Предлагаю вашему вниманию изложение моей беседы с русским писателем Александром Георгиевичем СКОКОВЫМ, руководителем секции прозы СПб отделения Союза писателей России. Он говорит с нами о русском крестьянстве.
1
— Если вы учились в советской школе, вы, наверное, помните такую иллюстрацию из учебника истории: карикатурист XIX века изобразил мужика, стоящего на одной ноге и с тоской озирающегося вокруг, — вторую-то ногу ему поставить некуда. Почему? Земли нет! Земли мало! Надел слишком невелик!
Как же так? Россия испокон века была мужицкой страной, где хлеб и земля считались главными ценностями, главным достоянием державы, а мужику земли не хватает?
Я давно хотел заняться исследованием крестьянского вопроса в России. Было время, когда я писал о Севере, который знаю не понаслышке; было время, когда главной моей темой стала минувшая война, Ленинградская блокада, — но теперь, видно, пришло время отдать долг русскому землепашцу.

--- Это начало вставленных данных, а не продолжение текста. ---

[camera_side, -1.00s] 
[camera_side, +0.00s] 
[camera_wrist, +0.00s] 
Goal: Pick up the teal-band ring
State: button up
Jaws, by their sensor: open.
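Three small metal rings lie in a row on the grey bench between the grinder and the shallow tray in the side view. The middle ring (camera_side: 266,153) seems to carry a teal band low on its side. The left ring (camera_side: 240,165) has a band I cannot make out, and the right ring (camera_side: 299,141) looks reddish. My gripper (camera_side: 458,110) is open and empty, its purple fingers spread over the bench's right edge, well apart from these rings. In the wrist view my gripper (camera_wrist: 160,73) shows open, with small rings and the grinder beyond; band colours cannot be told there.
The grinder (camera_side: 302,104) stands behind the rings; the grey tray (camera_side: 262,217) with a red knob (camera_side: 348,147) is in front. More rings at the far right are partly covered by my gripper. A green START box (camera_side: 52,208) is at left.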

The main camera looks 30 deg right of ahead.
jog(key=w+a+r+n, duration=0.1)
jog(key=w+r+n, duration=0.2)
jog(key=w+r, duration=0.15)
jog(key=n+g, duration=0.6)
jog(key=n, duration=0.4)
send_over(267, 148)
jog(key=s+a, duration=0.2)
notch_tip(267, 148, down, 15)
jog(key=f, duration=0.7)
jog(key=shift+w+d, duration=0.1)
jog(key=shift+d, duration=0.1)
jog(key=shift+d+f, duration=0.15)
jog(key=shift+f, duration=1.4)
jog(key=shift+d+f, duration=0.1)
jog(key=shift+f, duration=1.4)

Так вот, задумавшись над страницей школьного учебника истории, я стал изучать сельское хозяйство прошлых веков и вот что с удивлением выяснил: оказывается, в царской России три четверти пахотной земли лежало в запустении! То есть буквально: в стране имелось 400 млн десятин, но из них в обороте находилось только 100 млн! Сначала мне показалось, что ничего страшного тут нет: что ж, земля не распахивается, зато она отдыхает, набирается сил… Но потом наши специалисты — бывший председатель одного крупного советского колхоза и его агроном — объяснили мне: брошенная земля не отдыхает, а дичает, зарастает дёрном и кустарником, к использованию она уже почти непригодна. Деревянная соха, которой наш мужик по большей части пахал землю вплоть до 1917 года, такую почву поднять не сможет! В прежней России было такое занятие для крестьян, оно называлось «драть облог» — труд хорошо оплачиваемый, но и невероятно тяжёлый: это когда человек вручную, одной лопатой резал дёрн и переворачивал нарезанные пласты дерниной вниз — подготавливал будущее поле для посева. Сколько он мог сделать за один день? Ничтожно мало.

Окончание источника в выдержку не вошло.